Is the shrinking gap between work and play creating psychologically weaker workers? asks Dorothy Zinberg.

When a frigid wind blew me into the atrium of New York's Museum of Modern Art, the first thing I noticed was that there were two long lines of people waiting to get past the ticket booth. Contrary to the usually more subdued visitors, dozens of young people predominated.

It was not the Picassos or even the dazzling collection of contemporary artists such as Jasper Johns or Frank Stella that had lured youth to Moma. It was Workspheres, an international show commissioned by the museum's department of architecture and design to explore the changing nature of the workplace and to create workable solutions that will make it possible to adapt to the changes. The exhibition runs until April 22.

If the designers have caught the Zeitgeist , then we are fast becoming what our computers, laptops, PalmPilots, cell phones and other gadgets determine. Remember Charlie Chaplin, whose hands never lost the motions induced by hours of repetitive actions on the assembly line even after he had left the factory? Many workers today do not appear to be much different, only the equipment differs as the numbers of those who are totally wired soars.

As Workspheres aesthetically revealed, we adapt our bodies, and consequently our psyches, to the machines, not vice versa. Any distinction between what we do and what we are is rapidly disappearing as more and more of the population becomes a walking, sitting or sleeping office.

The designers have envisaged the future for information workers, focusing particularly on nomadic workers who conduct business in many different places including cars, hotel rooms, business-class seats on airplanes and trains, and strangers' offices.
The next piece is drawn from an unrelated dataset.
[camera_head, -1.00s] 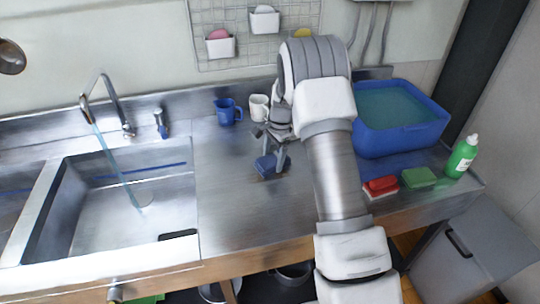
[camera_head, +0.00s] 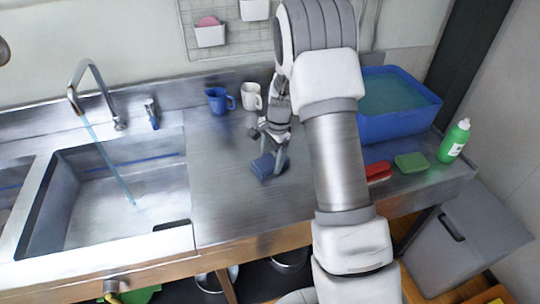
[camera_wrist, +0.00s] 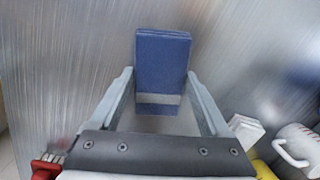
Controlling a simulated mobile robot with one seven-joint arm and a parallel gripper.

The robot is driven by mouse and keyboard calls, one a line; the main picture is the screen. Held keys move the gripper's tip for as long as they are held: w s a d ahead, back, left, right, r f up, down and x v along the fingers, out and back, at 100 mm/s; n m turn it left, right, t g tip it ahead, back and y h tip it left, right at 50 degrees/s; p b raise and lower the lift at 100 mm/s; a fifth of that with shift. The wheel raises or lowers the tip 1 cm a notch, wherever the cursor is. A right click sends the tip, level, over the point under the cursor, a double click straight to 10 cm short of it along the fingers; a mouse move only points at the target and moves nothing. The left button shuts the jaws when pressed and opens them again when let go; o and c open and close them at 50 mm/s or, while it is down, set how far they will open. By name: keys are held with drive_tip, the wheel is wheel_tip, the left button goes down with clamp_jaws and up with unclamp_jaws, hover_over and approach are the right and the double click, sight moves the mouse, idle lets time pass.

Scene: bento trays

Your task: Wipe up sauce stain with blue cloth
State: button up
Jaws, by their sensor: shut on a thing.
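My gripper (camera_head: 268,148) is low over the steel counter (camera_head: 225,205), to the right of the sink. It is shut on a folded blue cloth (camera_head: 263,167), which is at or just above the counter; I cannot tell if it touches. In the wrist view the cloth (camera_wrist: 163,60) shows as a blue block with a pale band, between my fingertips (camera_wrist: 160,76). I cannot make out a distinct sauce stain in either view; the cloth and my arm hide part of the counter.
A blue mug (camera_head: 220,101) and a white mug (camera_head: 251,97) stand behind my gripper. The sink (camera_head: 75,215) with running water is left. At right are a blue tub (camera_head: 400,127), red sponge (camera_head: 378,172), green sponge (camera_head: 411,163) and green bottle (camera_head: 454,140). Counter left of the cloth is clear.

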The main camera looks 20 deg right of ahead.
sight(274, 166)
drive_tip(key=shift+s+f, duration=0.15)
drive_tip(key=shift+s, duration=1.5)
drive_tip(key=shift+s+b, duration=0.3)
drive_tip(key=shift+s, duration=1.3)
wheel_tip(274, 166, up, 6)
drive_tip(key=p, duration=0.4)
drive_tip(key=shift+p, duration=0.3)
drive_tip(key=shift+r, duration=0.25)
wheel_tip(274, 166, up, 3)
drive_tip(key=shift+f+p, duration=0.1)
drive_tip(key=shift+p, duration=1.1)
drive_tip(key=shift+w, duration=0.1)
The designers have created home environments for those who bridge both worlds - the teleworkers. Estimates vary, but there are about 1.6 million teleworkers in the United Kingdom, growing at a rate of 20 per cent a year, almost 20 million in the United States, and about 6 million in western Europe.
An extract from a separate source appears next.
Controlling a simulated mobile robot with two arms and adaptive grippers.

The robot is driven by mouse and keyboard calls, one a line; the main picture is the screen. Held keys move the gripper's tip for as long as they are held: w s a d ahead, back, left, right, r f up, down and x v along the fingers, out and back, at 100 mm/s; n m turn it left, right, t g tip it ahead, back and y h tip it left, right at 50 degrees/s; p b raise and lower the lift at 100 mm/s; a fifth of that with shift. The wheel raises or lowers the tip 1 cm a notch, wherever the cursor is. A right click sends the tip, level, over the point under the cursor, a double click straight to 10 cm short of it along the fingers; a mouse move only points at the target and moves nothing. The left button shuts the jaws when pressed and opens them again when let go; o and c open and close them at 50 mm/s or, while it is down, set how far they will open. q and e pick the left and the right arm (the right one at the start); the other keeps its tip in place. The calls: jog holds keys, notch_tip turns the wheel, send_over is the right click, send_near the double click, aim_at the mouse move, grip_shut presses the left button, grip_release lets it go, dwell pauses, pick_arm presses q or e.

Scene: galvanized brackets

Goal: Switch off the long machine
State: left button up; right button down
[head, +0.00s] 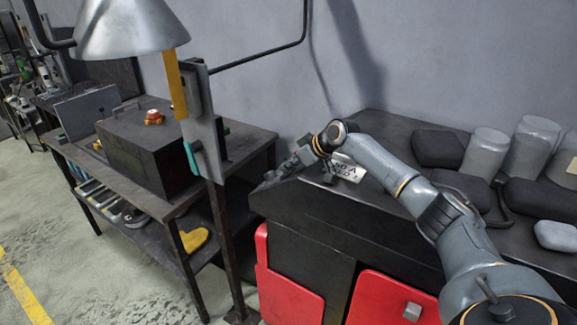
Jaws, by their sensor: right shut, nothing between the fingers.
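My right gripper (275,174) is shut and empty, over the left end of the dark bench top (395,128); its arm comes in from the lower right. A dark box (150,150) with a small red-and-orange piece (154,117) on top stands on the table to the left, apart from the gripper. Grey machinery (22,85) shows partly at the far left edge. I cannot tell which of these is the long machine, and no switch is clear. My left gripper is not in view.
A lamp shade (130,28) and an upright grey plate (203,125) with yellow and teal parts stand left of the gripper. Jars (484,153) and dark cases (438,147) are on the bench's right. A white sign (347,168) lies behind my arm. Floor (75,265) is clear at left.

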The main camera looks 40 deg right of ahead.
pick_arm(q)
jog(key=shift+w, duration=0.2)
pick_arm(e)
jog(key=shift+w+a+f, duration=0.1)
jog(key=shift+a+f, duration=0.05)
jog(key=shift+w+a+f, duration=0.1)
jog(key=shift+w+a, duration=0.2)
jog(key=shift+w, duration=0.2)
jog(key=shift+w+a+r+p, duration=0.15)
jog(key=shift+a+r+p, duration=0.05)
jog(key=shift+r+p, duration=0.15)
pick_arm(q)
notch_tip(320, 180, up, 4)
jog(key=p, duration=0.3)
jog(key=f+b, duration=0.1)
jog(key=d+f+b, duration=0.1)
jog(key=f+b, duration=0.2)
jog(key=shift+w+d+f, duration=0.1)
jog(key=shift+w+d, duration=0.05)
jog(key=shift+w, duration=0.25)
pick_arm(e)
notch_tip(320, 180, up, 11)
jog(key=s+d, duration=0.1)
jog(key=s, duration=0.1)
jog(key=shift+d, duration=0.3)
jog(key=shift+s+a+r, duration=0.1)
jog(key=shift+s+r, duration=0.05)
For many, the change is welcome, particularly for those who are self-starters, enjoy isolation, or have responsibilities at home. But for others, who find themselves out of the loop for promotions, salary increases, collegial friends or company loyalty, the work can be stultifying and underpaid. Remember the piece workers - immigrants who sewed at home for a pittance without any protection or benefits?

Ironically, the exhibit that caught the imagination of many people was called an Inspiro-Tainer. Based on the assumption that non-traditional spaces are increasingly being turned into offices with dual purpose for home and work, designers Giuseppe Lignano and Ada Tolla converted a metallic industrial airplane cargo container into a dual-use, self-contained environment that "blurs the boundaries between work and play, isolation and communication, and meditation and entertainment".
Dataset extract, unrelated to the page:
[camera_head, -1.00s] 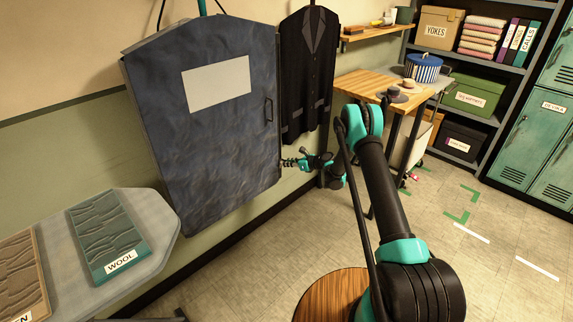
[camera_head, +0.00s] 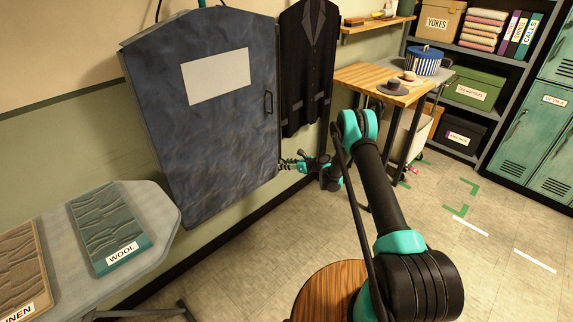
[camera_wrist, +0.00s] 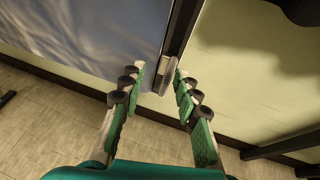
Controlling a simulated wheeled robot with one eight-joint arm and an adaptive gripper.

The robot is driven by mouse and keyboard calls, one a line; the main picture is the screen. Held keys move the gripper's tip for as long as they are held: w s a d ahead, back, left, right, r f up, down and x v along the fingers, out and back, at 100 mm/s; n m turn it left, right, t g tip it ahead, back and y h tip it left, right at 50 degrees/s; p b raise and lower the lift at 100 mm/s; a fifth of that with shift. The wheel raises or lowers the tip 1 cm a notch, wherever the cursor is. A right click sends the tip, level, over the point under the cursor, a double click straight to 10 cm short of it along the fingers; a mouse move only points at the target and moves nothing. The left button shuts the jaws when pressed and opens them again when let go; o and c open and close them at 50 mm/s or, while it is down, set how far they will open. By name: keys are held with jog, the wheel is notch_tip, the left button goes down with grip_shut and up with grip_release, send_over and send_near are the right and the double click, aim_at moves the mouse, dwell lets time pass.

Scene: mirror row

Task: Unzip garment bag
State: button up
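The dark blue garment bag (camera_head: 222,145) hangs on the wall with a blank pale panel near its top. A dark loop handle (camera_head: 268,103) is on its right side. My gripper (camera_head: 285,165) is at the bag's lower right edge. In the wrist view my gripper (camera_wrist: 159,78) is open, its green-padded fingers apart. A small grey tab (camera_wrist: 171,74), which looks like the zip pull, hangs on the dark strip along the bag's edge. It appears between the fingertips, nearer the right one. I cannot see contact with either finger.
A dark jacket (camera_head: 305,70) hangs just right of the bag. An ironing board (camera_head: 165,215) with fabric samples stands at the lower left. A wooden round stool top (camera_head: 325,295) is below my arm. A wooden table (camera_head: 365,78) with hats is behind.

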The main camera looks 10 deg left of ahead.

The Inspiro-Tainer chamber is a one-person, totally wired, enclosed environment. However, if the inhabitant craves company, the container can be wheeled over to another pod and part of the hatch raised to signal the wish for contact.

For those working primarily at home - or maybe one should say for those who are bringing their homes into their offices - Dutch designer Hella Jongerius created a work-in bed for two, a welcome nod to togetherness. The bed is made up of exposed mattress coils. It boasts two IBM computers embedded at its foot, while throw pillows double as speakers and the mouse. The dinner table abutting the bed contains two monitors set flush with the surface next to the dinner knives. I am not certain how matching monitors can enhance dinner-table conversation, but maybe in the world of the totally wired, cyberconnecting is as close to intimacy as people aspire.

Yes, we have seen much of this before, as technology shapes the way the body and the spirit function. Ever since the beginning of the industrial revolution, when the nature of work began to shift, changes have followed rapidly. Traditionally, work was divided so that the man worked outside the home while the woman kept house and nurtured children. Work was defined as paid employment. But, early in the wake of the industrial revolution, it became clear that work was central to one's place in society and one's sense of self. Whether it was that which Freud claimed provides a sense of reality, whether it is simply an economic function as Marx avowed, or even if it is the way to be part of a community, it remains the integrator of one's inner and outer selves.

Consequently, the powerful significance of work has to be explored along with the newest technology-driven designs to assure that the seeming aridity of the new objects - along with the disappearing boundaries between work and home - do not produce a generation of psychologically diminished workers or a barren culture.

Computer engineer Ellen Ullman, speaking recently on the radio programme Talk of the Nation, punctured the euphoria of other information technology experts by stating: "We have reproduced ourselves: all of us are now like programmers."

I doubt that this is the standard of culture for which nations should strive. This in no way mitigates the breathtaking creativity computers have abetted. Rather, it is an attempt to keep in perspective the deeper needs of individuals and society and to design technology to enhance that which satisfies these needs.

Dorothy S. Zinberg lectures at the John F. Kennedy School of Government, Harvard University.